Cet « élément de langage » a ceci de fabuleux qu’il annihile d’avance tout débat : vous n’avez pas le droit de dire ça, et je me ferais tuer pour que vous n’ayez plus le droit de le redire. En attendant, j’irai, comme notre président, demander des excuses, au nom de la France repentante, à Mme Merkel. Et, couvert de cendres, je signerai tout ce qu’on me présentera, comme le fit Nicolas Sarkozy à l’Élysée ce 5 décembre, un lundi noir à marquer d’une pierre bleue constellée d’étoiles d’or, comme la règle éponyme.

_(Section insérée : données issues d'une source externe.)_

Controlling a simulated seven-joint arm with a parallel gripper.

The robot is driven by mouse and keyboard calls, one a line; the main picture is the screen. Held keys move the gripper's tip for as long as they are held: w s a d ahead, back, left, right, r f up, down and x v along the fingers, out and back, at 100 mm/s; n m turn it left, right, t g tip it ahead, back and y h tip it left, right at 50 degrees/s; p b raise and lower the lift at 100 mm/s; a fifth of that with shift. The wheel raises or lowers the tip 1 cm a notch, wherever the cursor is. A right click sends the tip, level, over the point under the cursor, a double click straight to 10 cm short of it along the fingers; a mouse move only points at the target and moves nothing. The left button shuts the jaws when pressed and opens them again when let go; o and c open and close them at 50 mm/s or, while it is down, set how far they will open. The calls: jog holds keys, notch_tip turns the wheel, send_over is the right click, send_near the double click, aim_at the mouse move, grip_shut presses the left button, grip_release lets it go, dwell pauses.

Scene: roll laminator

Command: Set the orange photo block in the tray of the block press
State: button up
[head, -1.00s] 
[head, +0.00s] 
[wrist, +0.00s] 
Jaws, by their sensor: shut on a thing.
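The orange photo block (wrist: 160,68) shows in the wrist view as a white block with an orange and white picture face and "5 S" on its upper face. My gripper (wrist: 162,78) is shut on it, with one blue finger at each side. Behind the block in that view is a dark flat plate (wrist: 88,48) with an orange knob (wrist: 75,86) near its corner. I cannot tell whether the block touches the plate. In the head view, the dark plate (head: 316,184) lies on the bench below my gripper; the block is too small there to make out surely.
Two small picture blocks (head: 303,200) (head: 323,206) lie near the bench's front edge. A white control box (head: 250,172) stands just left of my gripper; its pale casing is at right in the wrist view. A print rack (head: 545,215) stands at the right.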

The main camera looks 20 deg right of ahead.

C’est donc à cela qu’aura servi ce blitzkrieg anti-germanophobe : la ringardisation de l’eurosceptique ayant lamentablement échoué, a tel point que même le protectionnisme redevient tendance via Montebourg, alors on passe à la vitesse supérieure. Tout ce qui n’est pas dans les clous de germanolâtrie ambiante (modèle allemand en économie, Bad Godesberg en politique, deutsche qualität pour l’Opel Meriva, etc.) sera désormais qualifié de germanophobie. Fini la rigolade, place à la démonisation voire carrément la psychiatrisation, car, entre nous, qu’est-ce qu’une phobie sinon un trouble mental ?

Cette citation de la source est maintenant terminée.